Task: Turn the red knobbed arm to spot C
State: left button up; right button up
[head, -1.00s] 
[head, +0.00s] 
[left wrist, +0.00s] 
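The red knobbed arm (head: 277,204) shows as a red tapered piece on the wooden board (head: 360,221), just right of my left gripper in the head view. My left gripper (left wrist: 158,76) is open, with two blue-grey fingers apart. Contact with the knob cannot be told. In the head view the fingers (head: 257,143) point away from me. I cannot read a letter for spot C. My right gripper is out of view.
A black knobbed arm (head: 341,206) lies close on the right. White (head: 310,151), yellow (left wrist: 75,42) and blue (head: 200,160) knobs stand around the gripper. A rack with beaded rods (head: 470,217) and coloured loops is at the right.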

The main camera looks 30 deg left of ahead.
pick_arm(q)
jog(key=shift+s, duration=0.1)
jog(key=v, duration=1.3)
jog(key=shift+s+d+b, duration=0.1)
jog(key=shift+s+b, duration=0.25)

What is being asked –
Take the data above and return it exactly.

Answer in full –
Task: Turn the red knobbed arm to spot C
State: left button up; right button up
[head, -1.00s] 
[head, +0.00s] 
[left wrist, +0.00s] 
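The red knobbed arm (head: 277,204) shows as a red tapered piece on the wooden board (head: 360,221), just right of my left gripper in the head view. My left gripper (left wrist: 158,76) is open, with two blue-grey fingers apart. Contact with the knob cannot be told. In the head view the fingers (head: 257,143) point away from me. I cannot read a letter for spot C. My right gripper is out of view.
A black knobbed arm (head: 341,206) lies close on the right. White (head: 310,151), yellow (left wrist: 75,42) and blue (head: 200,160) knobs stand around the gripper. A rack with beaded rods (head: 470,217) and coloured loops is at the right.

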The main camera looks 30 deg left of ahead.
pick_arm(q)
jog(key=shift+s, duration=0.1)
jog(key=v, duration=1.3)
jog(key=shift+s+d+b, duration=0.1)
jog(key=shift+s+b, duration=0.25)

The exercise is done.